Bridging Network Connections

Introduction

Bridging your network connection is a handy method for sharing your internet connection between two (or more) computers. It’s useful if you can’t buy a router with more than one ethernet port, or if you’re a college student in a dorm room with limited ethernet jacks and no router.

Basically, bridging is plugging one computer into another computer that already has a connection to a larger network (like the internet) and letting the bridged computer use the networked computer’s connection. To do so though, the networked computer needs to have two ethernet ports, one for the big network, and one for the bridged computer. Make sure that before starting that the computer you’re gonna bridge through has two ethernet ports, and that the hardware is capable of bridging ethernet connections (it probably should be).

Installing the software

The program you’re going to need is called brctl and is included in bridge-utils. Find it in Synaptic, or install it using this command:

 # aptitude install bridge-utils 

This program will allow us to set up and use the bridge interface. The bridge interface appears as a new interface in ip link, much like eth0 or eth1. It doesn’t physically exist on your computer, but instead it is a virtual interface that just takes the packets from one physical interface, and transparently routes them to the other.

Setting up your Bridge

Manual bridge setup

Note: All these commands are to be issued on the computer with the existing network connection. To set up the computer that’s going to be bridged, just set it up normally, as you would any other computer. You CAN use DHCP, or you can use a static address. It doesn’t matter.
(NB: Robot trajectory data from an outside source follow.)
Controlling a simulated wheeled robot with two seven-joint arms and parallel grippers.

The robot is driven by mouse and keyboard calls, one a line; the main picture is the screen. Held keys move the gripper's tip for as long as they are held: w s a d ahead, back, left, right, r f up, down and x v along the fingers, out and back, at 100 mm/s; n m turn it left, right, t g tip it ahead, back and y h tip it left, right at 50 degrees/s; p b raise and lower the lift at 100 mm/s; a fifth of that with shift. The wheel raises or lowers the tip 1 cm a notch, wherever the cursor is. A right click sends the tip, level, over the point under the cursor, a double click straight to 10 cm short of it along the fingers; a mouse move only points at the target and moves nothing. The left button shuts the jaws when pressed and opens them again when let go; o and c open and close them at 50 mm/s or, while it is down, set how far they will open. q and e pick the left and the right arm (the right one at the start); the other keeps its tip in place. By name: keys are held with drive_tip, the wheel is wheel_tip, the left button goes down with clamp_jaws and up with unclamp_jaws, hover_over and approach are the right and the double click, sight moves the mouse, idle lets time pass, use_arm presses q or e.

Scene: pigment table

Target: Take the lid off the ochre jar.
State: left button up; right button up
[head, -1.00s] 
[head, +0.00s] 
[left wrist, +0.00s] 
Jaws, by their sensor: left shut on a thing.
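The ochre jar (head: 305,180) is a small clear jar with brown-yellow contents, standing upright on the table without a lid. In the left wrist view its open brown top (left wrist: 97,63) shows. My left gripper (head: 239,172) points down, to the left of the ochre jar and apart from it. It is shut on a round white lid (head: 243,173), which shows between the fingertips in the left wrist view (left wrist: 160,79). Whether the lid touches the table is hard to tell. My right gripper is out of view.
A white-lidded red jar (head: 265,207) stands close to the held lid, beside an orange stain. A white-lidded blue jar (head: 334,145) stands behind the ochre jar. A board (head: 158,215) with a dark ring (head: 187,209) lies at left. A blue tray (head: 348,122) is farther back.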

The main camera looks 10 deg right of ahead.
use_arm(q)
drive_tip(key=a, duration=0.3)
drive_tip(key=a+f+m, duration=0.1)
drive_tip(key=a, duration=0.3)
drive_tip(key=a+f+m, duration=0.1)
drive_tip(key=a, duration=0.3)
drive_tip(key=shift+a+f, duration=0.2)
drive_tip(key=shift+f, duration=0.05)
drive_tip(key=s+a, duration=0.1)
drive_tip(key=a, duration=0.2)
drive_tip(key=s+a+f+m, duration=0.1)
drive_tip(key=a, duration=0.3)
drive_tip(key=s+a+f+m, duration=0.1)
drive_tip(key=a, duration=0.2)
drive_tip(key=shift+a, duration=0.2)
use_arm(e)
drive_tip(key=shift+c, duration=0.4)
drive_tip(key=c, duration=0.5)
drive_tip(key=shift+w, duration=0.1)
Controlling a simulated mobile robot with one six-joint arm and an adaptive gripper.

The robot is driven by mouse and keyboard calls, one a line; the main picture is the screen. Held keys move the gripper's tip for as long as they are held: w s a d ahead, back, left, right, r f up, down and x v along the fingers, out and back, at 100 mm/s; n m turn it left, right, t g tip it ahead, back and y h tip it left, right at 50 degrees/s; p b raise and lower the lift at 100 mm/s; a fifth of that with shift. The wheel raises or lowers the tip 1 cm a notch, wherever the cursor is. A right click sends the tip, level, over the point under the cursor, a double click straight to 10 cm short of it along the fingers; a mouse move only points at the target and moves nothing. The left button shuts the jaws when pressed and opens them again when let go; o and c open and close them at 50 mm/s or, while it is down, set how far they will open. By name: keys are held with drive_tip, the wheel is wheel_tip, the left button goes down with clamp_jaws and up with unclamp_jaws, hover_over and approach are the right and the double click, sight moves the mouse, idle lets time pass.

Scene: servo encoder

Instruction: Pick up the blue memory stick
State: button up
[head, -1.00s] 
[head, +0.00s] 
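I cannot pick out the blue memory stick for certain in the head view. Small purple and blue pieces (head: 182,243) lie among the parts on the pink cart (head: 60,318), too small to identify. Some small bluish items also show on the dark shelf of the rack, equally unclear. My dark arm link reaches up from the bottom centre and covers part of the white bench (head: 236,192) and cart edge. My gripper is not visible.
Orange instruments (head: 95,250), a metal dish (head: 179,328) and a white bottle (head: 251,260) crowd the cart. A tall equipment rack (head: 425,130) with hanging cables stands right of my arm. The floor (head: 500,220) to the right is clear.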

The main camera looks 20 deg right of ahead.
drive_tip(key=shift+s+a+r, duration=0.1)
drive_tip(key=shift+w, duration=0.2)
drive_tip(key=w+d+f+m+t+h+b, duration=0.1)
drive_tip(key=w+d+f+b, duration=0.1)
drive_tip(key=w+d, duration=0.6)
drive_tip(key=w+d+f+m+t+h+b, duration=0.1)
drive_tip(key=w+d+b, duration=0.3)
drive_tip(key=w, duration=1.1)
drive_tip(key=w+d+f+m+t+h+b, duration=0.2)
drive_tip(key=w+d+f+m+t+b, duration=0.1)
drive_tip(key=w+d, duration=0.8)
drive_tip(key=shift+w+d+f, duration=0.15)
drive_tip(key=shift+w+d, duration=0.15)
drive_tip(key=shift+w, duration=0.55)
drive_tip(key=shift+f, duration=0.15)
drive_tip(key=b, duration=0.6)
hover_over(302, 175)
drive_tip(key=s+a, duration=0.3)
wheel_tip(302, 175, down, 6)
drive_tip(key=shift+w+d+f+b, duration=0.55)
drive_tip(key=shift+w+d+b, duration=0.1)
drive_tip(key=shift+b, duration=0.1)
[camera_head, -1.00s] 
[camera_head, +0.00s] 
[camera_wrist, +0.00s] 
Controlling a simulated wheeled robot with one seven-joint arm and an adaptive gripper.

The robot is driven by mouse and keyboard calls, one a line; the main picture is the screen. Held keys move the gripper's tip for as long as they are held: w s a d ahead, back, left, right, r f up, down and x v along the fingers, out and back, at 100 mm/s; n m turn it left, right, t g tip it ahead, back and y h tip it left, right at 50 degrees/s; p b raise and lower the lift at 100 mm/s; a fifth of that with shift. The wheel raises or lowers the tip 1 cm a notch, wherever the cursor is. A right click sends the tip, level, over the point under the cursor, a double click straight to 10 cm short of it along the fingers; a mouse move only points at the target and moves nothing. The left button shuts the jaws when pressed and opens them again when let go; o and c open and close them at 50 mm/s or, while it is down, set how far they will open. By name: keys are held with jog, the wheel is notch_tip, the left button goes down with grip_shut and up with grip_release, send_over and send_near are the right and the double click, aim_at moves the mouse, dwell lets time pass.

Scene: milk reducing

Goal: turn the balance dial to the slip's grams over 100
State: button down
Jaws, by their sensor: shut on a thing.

Note: If, after trying to use the bridge interface, you find your network link becomes dead and refuses to work again, it might be that the router/switch upstream is blocking "unauthorized switches" in the network (for example, by detecting BPDU packets). You'll have to change its configuration to explicitly allow the host machine/network port as a "switch".

First step to creating the bridge network is actually creating it. Issue this command to get the ball rolling and create the new interface.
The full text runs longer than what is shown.